I too have bolt hole issues. Get Helicoils and carefully follow the directions. They are made exactly for problems like this. They will work.
Door adjustment is a matter of trial and error. Get a floor jack with a 2X4 to support the door and start the process. Try to get the door into the opening with an even gap all around. Do this by loosening the 6 door bolts and moving the door according to your gaps. Then when satisfied loosen the hinge bolts to get the door flush with the body. In the old days Ford actually used a door bending fixture for this purpose. Restorers have been known to cut off or add to door edges to get the gaps right. Thats too extreme for me. In some cases if the truck has been hit you may never achieve consistent gaps or flush fit. Do the best you can and Live with it - its a 50 year old truck.
The lower hinge bolts are accessible through the vent door.

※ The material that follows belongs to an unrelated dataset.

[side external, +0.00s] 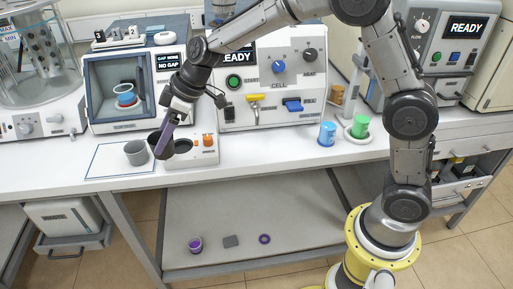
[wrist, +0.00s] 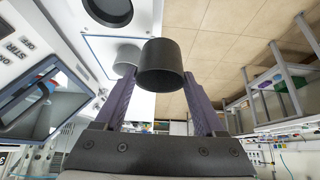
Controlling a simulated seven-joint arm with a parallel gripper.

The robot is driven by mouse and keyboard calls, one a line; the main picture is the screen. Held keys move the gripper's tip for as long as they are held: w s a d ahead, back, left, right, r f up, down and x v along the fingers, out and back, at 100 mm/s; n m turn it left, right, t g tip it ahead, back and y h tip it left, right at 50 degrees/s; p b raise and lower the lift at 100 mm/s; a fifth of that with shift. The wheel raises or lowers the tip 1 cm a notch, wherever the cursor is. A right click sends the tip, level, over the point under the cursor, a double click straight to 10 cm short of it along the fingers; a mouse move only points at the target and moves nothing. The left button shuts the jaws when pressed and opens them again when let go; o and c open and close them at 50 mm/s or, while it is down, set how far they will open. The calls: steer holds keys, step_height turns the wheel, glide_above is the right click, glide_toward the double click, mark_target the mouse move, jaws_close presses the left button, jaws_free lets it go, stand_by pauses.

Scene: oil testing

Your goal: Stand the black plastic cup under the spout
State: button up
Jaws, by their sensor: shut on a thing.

And you can use a nut and washer if the nut plate is stripped. I rebuild door hinges by drilling and installing valve guides in the center section and reaming it to fit new door pins available at Fastenall. To install the door, remove the latch and with all hinge bolts loose (door and cowl). Set the door in the cab and support it on wooden shims. The shims should be about 1/2 inch thick to start. Add or remove shim material as needed. Be sure the door is high enough in the cab so that the cowl and top of the door (buy the mirror hole) are level. Same goes for the rear of the door by the body line (near the fuel filler). Add shims until these two points line up. Now line up the door top, bottom, front and rear. You can move the door in towards the center of the truck by slapping the door with your hand. Now get in the truck and tighten the door/hinge bolts. Open the door just enough to get a wrench on the two outer cowl hinge bolts. Tighten them and carefully open the door watching the door/fender clearance. Tighten the other two cowl/hinge bolts. Remove the shims and check your work. Patience is needed. The wooden shims hold the door at the right height and with all the bolts loose you can slide it forward or back or slap/push it in as needed. Taping the forward edge of the door and the trailing edge of the fender is a good idea. Take your time. Let the shims do the work of supporting the door.